Exercise ::
Here are some records; copy every line that holds the word "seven".

Dataset content ::

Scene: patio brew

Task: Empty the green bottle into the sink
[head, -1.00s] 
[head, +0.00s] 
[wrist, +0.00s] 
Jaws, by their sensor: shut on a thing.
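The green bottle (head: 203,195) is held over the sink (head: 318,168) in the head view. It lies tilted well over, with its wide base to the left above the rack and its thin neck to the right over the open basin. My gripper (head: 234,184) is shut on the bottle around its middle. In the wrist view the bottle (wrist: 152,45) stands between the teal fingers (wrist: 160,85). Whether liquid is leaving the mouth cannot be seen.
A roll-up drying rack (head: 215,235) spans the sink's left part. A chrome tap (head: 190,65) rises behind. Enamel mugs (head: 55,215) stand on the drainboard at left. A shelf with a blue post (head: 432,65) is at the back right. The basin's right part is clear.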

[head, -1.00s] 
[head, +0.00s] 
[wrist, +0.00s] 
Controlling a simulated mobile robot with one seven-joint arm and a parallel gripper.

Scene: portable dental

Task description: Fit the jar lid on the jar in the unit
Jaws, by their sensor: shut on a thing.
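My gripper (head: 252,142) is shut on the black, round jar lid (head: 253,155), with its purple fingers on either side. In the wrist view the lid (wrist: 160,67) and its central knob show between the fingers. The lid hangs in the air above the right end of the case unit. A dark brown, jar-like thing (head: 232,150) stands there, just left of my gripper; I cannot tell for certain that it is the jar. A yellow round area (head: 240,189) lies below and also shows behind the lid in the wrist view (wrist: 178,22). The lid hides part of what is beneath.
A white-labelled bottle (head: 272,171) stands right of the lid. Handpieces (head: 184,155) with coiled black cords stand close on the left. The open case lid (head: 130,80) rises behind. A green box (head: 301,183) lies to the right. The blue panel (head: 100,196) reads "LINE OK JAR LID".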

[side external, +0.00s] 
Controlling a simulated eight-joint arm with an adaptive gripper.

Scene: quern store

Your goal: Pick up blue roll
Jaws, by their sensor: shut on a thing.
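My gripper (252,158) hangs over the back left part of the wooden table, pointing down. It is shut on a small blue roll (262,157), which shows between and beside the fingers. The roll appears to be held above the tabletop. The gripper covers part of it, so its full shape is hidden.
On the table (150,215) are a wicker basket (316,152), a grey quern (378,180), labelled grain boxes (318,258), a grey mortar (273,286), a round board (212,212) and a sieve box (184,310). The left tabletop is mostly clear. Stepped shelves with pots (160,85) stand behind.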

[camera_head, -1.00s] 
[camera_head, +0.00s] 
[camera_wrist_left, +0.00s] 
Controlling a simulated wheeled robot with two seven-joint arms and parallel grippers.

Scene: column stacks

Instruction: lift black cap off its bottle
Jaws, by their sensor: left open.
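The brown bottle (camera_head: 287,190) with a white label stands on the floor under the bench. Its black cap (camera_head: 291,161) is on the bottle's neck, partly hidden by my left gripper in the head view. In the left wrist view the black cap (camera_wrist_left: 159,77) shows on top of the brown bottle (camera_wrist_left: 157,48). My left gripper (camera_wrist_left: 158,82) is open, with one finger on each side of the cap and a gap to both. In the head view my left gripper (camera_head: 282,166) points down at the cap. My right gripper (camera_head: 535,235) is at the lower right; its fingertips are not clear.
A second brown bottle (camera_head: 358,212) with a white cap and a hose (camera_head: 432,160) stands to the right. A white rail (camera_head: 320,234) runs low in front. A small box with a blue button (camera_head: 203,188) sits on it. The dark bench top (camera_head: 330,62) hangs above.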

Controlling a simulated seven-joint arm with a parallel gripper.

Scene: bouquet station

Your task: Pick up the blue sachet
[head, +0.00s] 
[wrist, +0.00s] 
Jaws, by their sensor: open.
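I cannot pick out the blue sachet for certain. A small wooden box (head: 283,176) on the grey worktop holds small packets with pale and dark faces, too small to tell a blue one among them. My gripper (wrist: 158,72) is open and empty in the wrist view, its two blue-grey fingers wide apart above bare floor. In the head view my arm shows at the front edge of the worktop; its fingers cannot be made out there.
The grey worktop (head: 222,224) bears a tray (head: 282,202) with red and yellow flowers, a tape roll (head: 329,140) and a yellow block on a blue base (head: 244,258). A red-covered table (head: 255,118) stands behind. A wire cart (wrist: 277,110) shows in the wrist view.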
==
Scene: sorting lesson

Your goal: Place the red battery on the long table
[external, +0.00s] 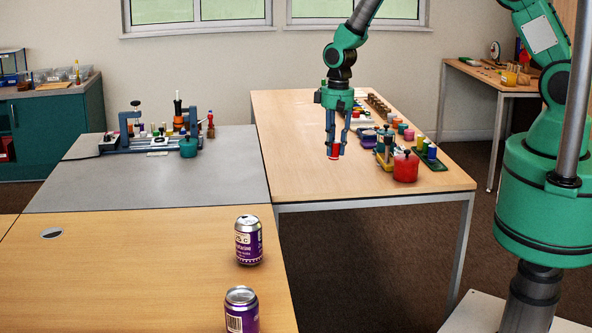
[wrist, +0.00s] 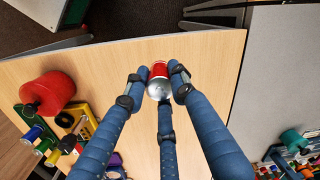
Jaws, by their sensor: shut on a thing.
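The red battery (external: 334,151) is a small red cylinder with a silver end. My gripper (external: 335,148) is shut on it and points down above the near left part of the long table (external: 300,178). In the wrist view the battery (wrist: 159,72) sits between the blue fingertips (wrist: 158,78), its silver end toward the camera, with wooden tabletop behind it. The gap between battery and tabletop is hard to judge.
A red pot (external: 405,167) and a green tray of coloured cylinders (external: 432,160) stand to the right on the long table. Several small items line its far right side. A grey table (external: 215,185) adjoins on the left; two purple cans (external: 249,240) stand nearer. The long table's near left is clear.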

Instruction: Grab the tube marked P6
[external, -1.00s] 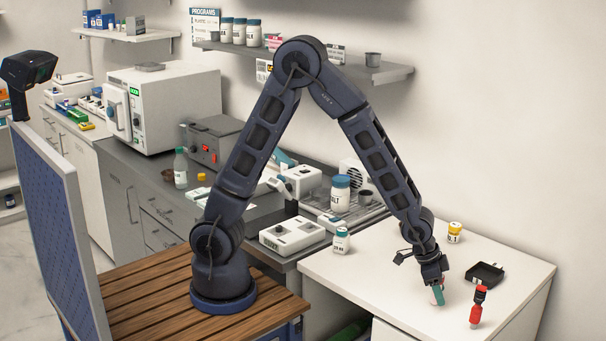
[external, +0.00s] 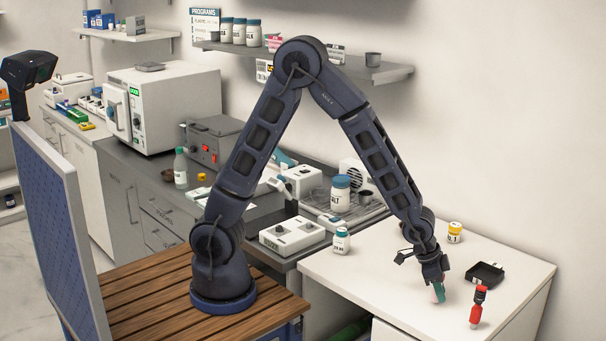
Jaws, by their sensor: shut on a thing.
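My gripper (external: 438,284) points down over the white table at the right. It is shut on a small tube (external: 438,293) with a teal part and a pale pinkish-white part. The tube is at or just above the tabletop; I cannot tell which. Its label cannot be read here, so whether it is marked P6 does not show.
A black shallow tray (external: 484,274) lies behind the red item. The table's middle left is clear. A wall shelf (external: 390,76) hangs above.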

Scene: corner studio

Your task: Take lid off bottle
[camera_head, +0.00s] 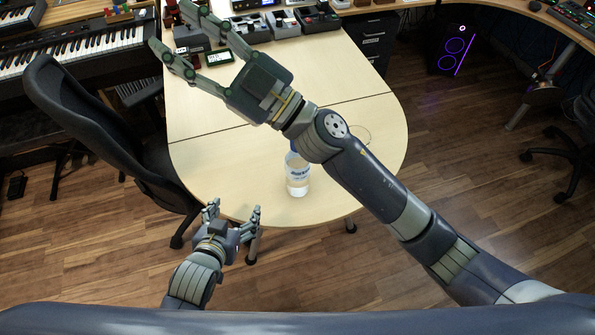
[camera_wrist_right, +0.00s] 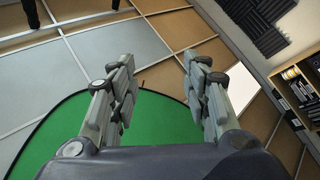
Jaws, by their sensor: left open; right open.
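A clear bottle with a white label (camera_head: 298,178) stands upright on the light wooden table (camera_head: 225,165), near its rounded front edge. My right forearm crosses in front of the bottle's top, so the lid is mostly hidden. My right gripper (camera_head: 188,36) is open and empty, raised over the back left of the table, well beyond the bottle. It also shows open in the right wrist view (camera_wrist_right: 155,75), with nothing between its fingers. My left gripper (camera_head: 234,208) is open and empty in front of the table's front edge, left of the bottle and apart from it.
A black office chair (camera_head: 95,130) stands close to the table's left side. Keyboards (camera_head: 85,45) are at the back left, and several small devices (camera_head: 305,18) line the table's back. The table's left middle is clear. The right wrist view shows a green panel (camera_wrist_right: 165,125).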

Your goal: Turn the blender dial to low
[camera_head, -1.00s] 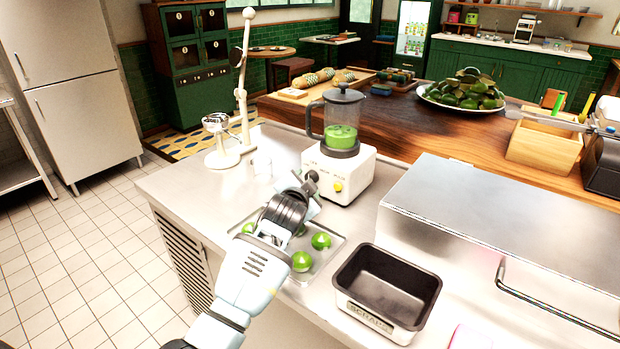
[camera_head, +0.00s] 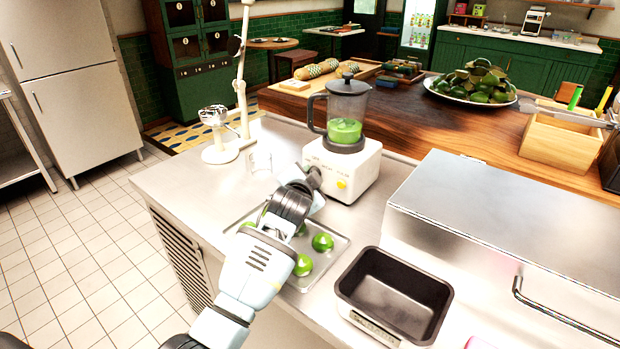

Result of this exercise ::
Controlling a simulated mobile robot with one seven-joint arm and a parallel gripper.
Controlling a simulated wheeled robot with two seven-joint arms and parallel grippers.
Controlling a simulated seven-joint arm with a parallel gripper.

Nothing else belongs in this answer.